>> start Provided data

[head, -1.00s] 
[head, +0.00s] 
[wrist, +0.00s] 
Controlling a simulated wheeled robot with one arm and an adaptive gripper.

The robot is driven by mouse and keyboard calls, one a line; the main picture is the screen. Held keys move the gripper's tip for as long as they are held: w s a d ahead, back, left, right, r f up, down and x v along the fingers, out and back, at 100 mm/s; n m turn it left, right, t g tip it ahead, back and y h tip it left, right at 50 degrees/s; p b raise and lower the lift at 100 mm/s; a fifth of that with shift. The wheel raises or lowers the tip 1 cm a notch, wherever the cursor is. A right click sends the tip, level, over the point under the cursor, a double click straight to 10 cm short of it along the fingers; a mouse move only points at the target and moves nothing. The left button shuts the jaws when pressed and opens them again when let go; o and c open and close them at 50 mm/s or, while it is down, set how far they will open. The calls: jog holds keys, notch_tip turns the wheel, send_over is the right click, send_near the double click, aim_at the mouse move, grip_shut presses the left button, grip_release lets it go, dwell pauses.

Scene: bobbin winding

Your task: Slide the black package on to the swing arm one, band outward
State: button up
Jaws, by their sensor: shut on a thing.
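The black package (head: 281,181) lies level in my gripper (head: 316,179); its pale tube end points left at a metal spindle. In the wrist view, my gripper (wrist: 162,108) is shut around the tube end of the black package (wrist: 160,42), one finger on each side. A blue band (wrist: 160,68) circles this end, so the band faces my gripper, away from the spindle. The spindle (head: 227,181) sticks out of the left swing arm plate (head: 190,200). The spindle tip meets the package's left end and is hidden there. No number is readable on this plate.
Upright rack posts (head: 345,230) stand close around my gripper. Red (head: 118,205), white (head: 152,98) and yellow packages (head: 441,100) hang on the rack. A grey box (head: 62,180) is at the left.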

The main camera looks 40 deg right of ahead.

>> end Provided data

Repeat the data above exactly.

[head, -1.00s] 
[head, +0.00s] 
[wrist, +0.00s] 
Controlling a simulated wheeled robot with one arm and an adaptive gripper.

The robot is driven by mouse and keyboard calls, one a line; the main picture is the screen. Held keys move the gripper's tip for as long as they are held: w s a d ahead, back, left, right, r f up, down and x v along the fingers, out and back, at 100 mm/s; n m turn it left, right, t g tip it ahead, back and y h tip it left, right at 50 degrees/s; p b raise and lower the lift at 100 mm/s; a fifth of that with shift. The wheel raises or lowers the tip 1 cm a notch, wherever the cursor is. A right click sends the tip, level, over the point under the cursor, a double click straight to 10 cm short of it along the fingers; a mouse move only points at the target and moves nothing. The left button shuts the jaws when pressed and opens them again when let go; o and c open and close them at 50 mm/s or, while it is down, set how far they will open. The calls: jog holds keys, notch_tip turns the wheel, send_over is the right click, send_near the double click, aim_at the mouse move, grip_shut presses the left button, grip_release lets it go, dwell pauses.

Scene: bobbin winding

Your task: Slide the black package on to the swing arm one, band outward
State: button up
Jaws, by their sensor: shut on a thing.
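The black package (head: 281,181) lies level in my gripper (head: 316,179); its pale tube end points left at a metal spindle. In the wrist view, my gripper (wrist: 162,108) is shut around the tube end of the black package (wrist: 160,42), one finger on each side. A blue band (wrist: 160,68) circles this end, so the band faces my gripper, away from the spindle. The spindle (head: 227,181) sticks out of the left swing arm plate (head: 190,200). The spindle tip meets the package's left end and is hidden there. No number is readable on this plate.
Upright rack posts (head: 345,230) stand close around my gripper. Red (head: 118,205), white (head: 152,98) and yellow packages (head: 441,100) hang on the rack. A grey box (head: 62,180) is at the left.

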The main camera looks 40 deg right of ahead.

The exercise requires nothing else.